Unicuique suum
L’antico diritto romano dava una definizione chiara della giustizia: “unicuique suum”, ovvero dare a ciascuno il suo, quello che gli spetta. Questo principio è stato ereditato dal cristianesimo, in un senso però metagiuridico, vale a dire non semplicemente nel senso di dare a ciascuno secondo il suo status professionale, sociale o economico, ma nel senso più profondamente spirituale di dare a ciascuno in base a ciò di cui necessita per vivere dignitosamente come uomo, fratello e figlio di Dio. Ogni essere umano, che non ha solo necessità materiali ma anche morali e spirituali, è stato creato perché possa liberamente realizzarsi secondo le attitudini e le capacità di cui è stato dotato e secondo legittime aspirazioni personali.
Il vangelo non intende “il dare a ciascuno il suo” come dare a ciascuno quel che è previsto si dia a ciascuno secondo criteri e classificazioni puramente formali, e quindi secondo leggi puramente umane, ma come dare a ciascuno secondo i suoi effettivi bisogni. A differenza della giustizia umana che è semplice “gestione legale” di egoismi contrapposti, infatti, la giustizia di Dio è giustizia nel senso pieno e sostanziale della parola, perché, pur naturalmente tenendo in conto meriti e demeriti di ciascuno, va sempre oltre una contabilità fredda e puramente numerica, per dispiegarsi come giustizia infinitamente misericordiosa e mai indifferente al reiterato grido di dolore che si leva da ogni umana esistenza.
La giustizia divina, naturalmente, non è d’altra parte insensibile agli sforzi personali di essere quanto più fedeli possibile alla Parola divina onorandola quindi in termini non meramente legalistici e dunque in termini per cui il richiamo all’obbedienza della legge e degli stessi precetti divini non risulti mai preminente principio di redenzione rispetto alla fede nella grazia di Dio.
La giustizia divina, in tal senso, tende a privilegiare la figura dell’uomo giusto, dell’uomo assolutamente giusto che è Cristo Gesù ma anche dell’uomo relativamente giusto, che è rappresentato da tutti coloro che, giustificati in Cristo, tendono sinceramente a convertirsi fino all’ultimo giorno di vita nonostante la fragilità peccaminosa della loro condizione umana. Sincerità di cuore: un’espressione indubbiamente abusata e spesso adoperata ipocritamente anche in ambito cattolico, ma è proprio essa a costituire alla fine, agli occhi di Dio, il vero banco di prova della nostra volontà di essere o non essere salvati.
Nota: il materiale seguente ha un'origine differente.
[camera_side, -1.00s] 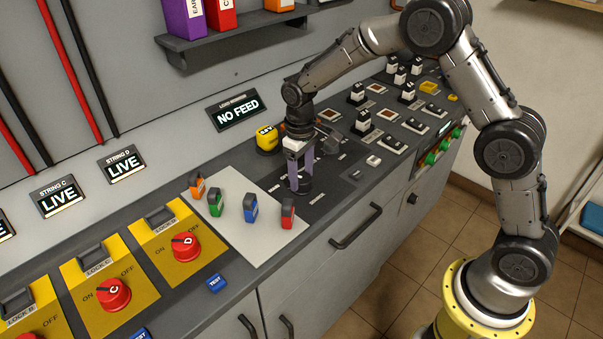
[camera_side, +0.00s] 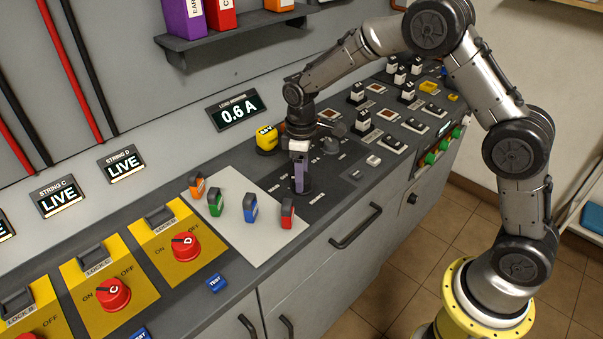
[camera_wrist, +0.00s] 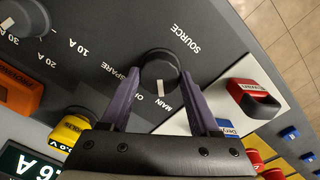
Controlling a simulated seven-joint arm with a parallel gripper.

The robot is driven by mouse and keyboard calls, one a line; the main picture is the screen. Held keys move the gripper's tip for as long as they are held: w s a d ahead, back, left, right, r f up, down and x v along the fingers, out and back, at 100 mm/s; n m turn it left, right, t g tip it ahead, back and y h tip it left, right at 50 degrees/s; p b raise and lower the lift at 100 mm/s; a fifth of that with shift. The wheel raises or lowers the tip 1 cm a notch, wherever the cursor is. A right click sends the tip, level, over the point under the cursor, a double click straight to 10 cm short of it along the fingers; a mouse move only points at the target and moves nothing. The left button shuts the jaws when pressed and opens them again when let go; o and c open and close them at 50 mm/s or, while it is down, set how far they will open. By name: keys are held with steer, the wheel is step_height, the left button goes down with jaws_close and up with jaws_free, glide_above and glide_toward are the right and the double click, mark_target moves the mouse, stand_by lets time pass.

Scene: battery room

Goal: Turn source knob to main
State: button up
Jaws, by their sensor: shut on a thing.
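The source knob (camera_wrist: 158,66) is a round black dial with a white pointer line, on the dark panel under the SOURCE label. In the wrist view its pointer lines up with the word MAIN, and SPARE is to the left of it. My gripper (camera_wrist: 160,77) has its two purple fingers on opposite sides of the knob, shut on it. In the side view my gripper (camera_side: 299,187) reaches down onto the knob, whose base (camera_side: 303,192) shows just below the fingers. The load monitor (camera_side: 238,109) reads 0.6 A.
A pale plate with orange, green, blue and red (camera_side: 288,214) upright pieces lies just left of my gripper. A yellow piece (camera_side: 266,139) stands behind it. Another black knob (camera_wrist: 22,17) with amp markings is on the same panel. Yellow lock plates with red knobs (camera_side: 185,245) are further left.

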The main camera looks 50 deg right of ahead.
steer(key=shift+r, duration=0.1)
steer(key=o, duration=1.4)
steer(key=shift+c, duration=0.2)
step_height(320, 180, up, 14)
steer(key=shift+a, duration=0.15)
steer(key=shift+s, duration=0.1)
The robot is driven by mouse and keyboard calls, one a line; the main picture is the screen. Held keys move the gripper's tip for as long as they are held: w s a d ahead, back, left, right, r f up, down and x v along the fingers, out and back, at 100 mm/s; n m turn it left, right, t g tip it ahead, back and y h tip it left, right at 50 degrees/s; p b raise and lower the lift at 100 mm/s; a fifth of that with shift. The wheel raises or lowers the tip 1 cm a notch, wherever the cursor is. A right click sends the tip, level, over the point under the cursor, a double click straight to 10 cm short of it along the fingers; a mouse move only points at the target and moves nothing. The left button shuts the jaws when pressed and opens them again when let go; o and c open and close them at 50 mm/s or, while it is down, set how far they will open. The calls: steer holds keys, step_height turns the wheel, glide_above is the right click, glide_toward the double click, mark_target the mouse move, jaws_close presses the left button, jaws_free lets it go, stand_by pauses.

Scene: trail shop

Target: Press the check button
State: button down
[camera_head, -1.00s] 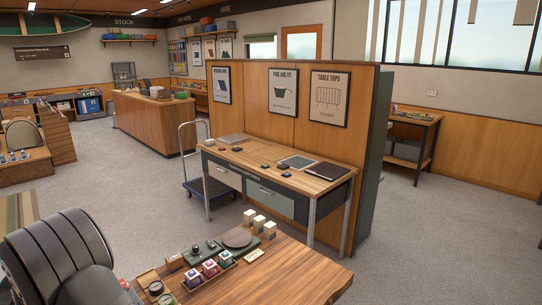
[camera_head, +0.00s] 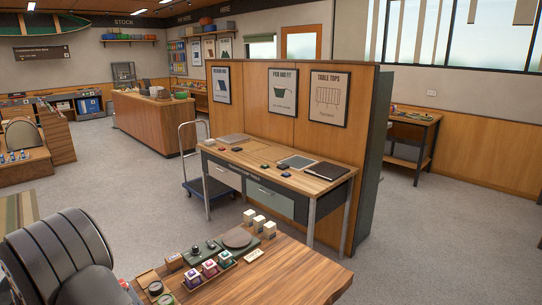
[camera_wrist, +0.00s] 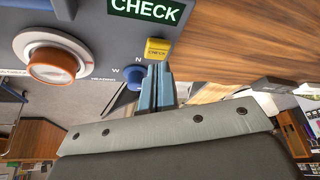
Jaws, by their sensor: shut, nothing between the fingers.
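My gripper (camera_wrist: 155,68) is shut and empty, two blue-grey fingers side by side. Its tips are just below the button in the picture. I cannot tell whether they touch it. I cannot make out the button or my fingers in the head view.
On the same panel, a blue knob (camera_wrist: 134,77) is close left of my fingers and an orange dial (camera_wrist: 52,65) is farther left. A wooden surface (camera_wrist: 240,40) lies to the right. In the head view, a wooden counter (camera_head: 310,272) holds small items.

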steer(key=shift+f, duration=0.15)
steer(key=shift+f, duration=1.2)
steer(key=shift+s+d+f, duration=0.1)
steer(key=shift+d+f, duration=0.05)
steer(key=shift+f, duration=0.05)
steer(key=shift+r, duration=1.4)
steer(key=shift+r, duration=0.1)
Uomini e donne saranno giudicati sia sulla base del modo in cui avranno saputo e voluto utilizzare le capacità, i carismi, i beni distribuiti gratuitamente da Dio ad ognuno di loro, sia sulla base della loro sincera e caritatevole propensione a rispettare, ammirare e valorizzare, oppure a disprezzare, disconoscere, minimizzare, per superbia, invidia, gelosia, i doni da Dio concessi ed elargiti ai loro simili.
Il principio “A ciascuno il suo”, secondo la giustizia e la misericordia di Dio, sarà applicato, qualche volta persino nel corso della vita terrena e della storia umana, non solo in rapporto all’osservanza o alla violazione degli antichi comandamenti di Dio, quelli scolpiti nelle tavole di pietra consegnate a Mosé, ma anche e forse soprattutto in rapporto all’attuazione del comandamento nuovo dato da Gesù, quello relativo alla necessità spirituale di amarsi gli uni gli altri in spirito di verità, di fraterna e sincera carità, di indefettibile giustizia.
Quanto più si sarà stati disposti, pur tra inevitabili limiti e peccati, a rispondere diligentemente alla grazia divina e a conformare la propria condotta di vita a quella di Gesù maestro e salvatore, tanto più grande sarà la ricompensa promessa da Cristo a coloro che non avranno lasciato nulla di intentato per non perdersi o chiudersi nelle piccolezze, meschinerie e grettezze della vita quotidiana, anche se talvolta indotte da difficoltà e situazioni umanamente comprensibili, e per dare almeno tendenzialmente al proprio pensiero il passo di Dio, al proprio cuore il sentire del cuore di Dio, alle proprie opere quella finalità di mite e amorevole servizio che è una delle principali finalità delle opere stesse di Dio.